Dringender Handlungsbedarf besteht in den Beratungszentren auch wegen der Personalfluktuation. Derzeit gebe es einen Generationenwechsel im Jugendamt, sagte Schulze. Die geburtenstarken Jahrgänge, die viel Erfahrung und Routine mitbringen und so viel auffangen könnten, gehen nach und nach in Rente. So werde das System immer wackeliger, die Arbeitsbelastung immer höher. Man sei in die Überforderung geraten, es könne nicht weiter optimiert werden. Pro Jahr würden etwa 60 Mitarbeiter und Mitarbeiterinnen geschult, weil sie eine neue Stelle beim Jugendamt antreten. Grund für die hohe Fluktuation sei auch, dass die Neuzugänge in ein überlastetes System kommen würden.
„Diese Mangelressourcenverwaltung muss ein Ende haben“, konstatierte Isabel Fezer. Allerdings sei es nicht möglich, alle 110 Stellen auf einmal zu schaffen. Darum sollen in einer ersten Tranche 37,5 neue Stellen ausgeschrieben und besetzt werden, davon drei in der Jugendhilfe im Strafverfahren und 3,5 Leitungsstellen und eine Stelle für die Evaluation des Prozesses. Dieser Personalzuwachs „ist wegen der gesetzlichen Vorgaben zur ordnungsgemäßen Sicherstellung der Aufgabenerfüllung unabweisbar und im Vorgriff zu schaffen“, heißt es im Beschlussantrag für den Gemeinderat.
Die erste Tranche soll eine spürbare Entlastung bringen. Wenn all diese Stellen besetzt sind, möchte die Stadtverwaltung dem Gemeinderat einen Vorschlag für die Umsetzung der weiteren Tranchen noch im Jahr 2025 zur Beschlussfassung vorlegen. Der Jugendhilfeausschuss begrüßte dieses Vorgehen einhellig, der Gemeinderat soll am 24. Oktober beschließen.

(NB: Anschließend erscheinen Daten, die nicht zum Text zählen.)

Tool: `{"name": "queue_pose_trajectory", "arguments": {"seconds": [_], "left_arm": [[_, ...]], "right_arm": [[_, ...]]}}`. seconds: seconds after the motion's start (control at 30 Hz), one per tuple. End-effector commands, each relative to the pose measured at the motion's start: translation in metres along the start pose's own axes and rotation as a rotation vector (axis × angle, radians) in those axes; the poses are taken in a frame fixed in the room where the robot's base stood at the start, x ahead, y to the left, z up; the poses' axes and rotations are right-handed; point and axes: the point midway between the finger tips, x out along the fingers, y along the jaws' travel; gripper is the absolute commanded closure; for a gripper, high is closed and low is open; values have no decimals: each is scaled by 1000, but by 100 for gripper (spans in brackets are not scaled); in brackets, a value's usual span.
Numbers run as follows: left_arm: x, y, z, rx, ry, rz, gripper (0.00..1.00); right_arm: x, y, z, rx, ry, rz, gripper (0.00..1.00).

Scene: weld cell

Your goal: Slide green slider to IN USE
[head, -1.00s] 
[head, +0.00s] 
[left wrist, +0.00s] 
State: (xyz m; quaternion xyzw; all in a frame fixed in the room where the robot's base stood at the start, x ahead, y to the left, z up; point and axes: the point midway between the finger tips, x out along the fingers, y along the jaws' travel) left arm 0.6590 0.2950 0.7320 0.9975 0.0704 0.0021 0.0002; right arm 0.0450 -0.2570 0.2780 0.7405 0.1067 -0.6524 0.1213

Wie die neuen Stellen besetzt werden sollen
Katrin Schulze ist optimistisch, dass die Stellen schnell besetzt werden können. Diese seien gut eingruppiert, das Jugendamt habe gute Programme zur Personalgewinnung und die Beratungszentren hätten ein gutes Einarbeitungskonzept. Zudem werde man sich für verwandte Berufsbilder öffnen, zum Beispiel in Richtung Kindheitspädagogik.